Wherever a line holds the string "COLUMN", copy that line.

- [RECORDED INFORMATION]:
═══

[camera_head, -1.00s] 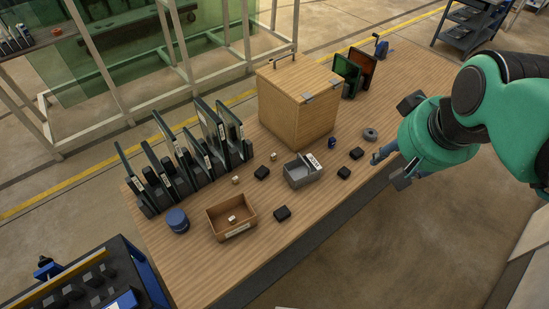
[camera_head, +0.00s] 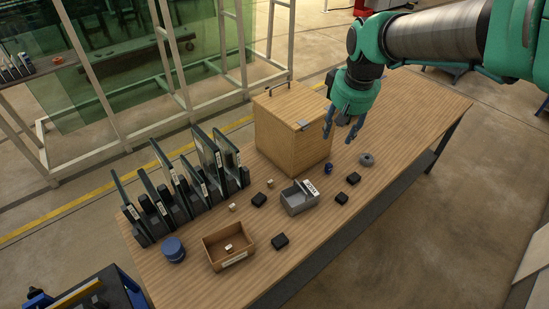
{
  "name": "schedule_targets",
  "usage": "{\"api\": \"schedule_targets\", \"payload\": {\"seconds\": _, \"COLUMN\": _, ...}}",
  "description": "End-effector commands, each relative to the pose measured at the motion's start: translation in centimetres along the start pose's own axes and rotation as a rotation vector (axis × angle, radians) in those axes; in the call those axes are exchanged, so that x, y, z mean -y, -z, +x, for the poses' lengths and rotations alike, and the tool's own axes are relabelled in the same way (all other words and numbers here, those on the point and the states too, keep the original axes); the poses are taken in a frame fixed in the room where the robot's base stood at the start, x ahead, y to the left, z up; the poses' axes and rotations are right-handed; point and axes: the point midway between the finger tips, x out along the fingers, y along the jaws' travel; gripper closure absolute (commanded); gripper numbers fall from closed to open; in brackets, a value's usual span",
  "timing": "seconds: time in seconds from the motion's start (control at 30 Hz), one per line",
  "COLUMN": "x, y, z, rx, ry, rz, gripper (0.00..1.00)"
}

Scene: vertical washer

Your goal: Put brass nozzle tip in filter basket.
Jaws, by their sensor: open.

═══

- [EXERCISE SOLUTION]:
  "usage": "{\"api\": \"schedule_targets\", \"payload\": {\"seconds\": _, \"COLUMN\": _, ...}}",
  "COLUMN": "x, y, z, rx, ry, rz, gripper (0.00..1.00)"

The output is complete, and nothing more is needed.